Data:
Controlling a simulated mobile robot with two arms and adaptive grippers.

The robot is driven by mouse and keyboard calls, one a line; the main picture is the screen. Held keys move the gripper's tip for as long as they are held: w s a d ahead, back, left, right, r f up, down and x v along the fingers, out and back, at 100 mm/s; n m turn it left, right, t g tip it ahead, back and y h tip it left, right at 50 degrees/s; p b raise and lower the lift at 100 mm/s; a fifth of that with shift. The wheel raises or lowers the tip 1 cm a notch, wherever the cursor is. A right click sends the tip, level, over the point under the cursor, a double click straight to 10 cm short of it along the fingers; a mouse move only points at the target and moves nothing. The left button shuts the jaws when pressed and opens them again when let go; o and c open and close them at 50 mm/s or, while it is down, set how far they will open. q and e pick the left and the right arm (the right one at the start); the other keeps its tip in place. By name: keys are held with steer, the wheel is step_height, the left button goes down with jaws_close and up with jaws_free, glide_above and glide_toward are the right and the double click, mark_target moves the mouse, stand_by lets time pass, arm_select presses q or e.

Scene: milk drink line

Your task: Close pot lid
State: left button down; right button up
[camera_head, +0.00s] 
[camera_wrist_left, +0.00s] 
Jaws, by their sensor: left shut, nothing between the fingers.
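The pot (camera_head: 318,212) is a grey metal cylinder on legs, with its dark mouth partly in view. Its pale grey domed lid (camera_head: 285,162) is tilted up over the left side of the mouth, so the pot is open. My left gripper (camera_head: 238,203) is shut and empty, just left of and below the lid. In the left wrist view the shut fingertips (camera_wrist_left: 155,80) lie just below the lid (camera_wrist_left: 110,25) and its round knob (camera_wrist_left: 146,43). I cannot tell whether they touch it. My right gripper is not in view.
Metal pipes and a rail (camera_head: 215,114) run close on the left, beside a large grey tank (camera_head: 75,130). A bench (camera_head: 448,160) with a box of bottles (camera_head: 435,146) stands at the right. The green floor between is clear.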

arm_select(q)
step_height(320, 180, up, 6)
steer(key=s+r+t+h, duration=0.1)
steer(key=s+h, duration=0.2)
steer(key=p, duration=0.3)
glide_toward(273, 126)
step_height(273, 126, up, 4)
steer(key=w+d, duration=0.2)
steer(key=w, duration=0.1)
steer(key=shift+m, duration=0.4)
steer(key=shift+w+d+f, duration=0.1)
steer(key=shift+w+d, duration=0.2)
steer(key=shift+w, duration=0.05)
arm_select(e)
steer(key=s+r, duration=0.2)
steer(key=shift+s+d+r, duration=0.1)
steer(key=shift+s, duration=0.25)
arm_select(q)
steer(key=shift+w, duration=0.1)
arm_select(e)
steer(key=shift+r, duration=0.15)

Problem requirements:
Set down each line of the material verbatim, from the first line through the line that contains "[camera_wrist_left, +0.00s]".

Answer to the problem:
Controlling a simulated mobile robot with two arms and adaptive grippers.

The robot is driven by mouse and keyboard calls, one a line; the main picture is the screen. Held keys move the gripper's tip for as long as they are held: w s a d ahead, back, left, right, r f up, down and x v along the fingers, out and back, at 100 mm/s; n m turn it left, right, t g tip it ahead, back and y h tip it left, right at 50 degrees/s; p b raise and lower the lift at 100 mm/s; a fifth of that with shift. The wheel raises or lowers the tip 1 cm a notch, wherever the cursor is. A right click sends the tip, level, over the point under the cursor, a double click straight to 10 cm short of it along the fingers; a mouse move only points at the target and moves nothing. The left button shuts the jaws when pressed and opens them again when let go; o and c open and close them at 50 mm/s or, while it is down, set how far they will open. q and e pick the left and the right arm (the right one at the start); the other keeps its tip in place. By name: keys are held with steer, the wheel is step_height, the left button goes down with jaws_close and up with jaws_free, glide_above and glide_toward are the right and the double click, mark_target moves the mouse, stand_by lets time pass, arm_select presses q or e.

Scene: milk drink line

Your task: Close pot lid
State: left button down; right button up
[camera_head, +0.00s] 
[camera_wrist_left, +0.00s] 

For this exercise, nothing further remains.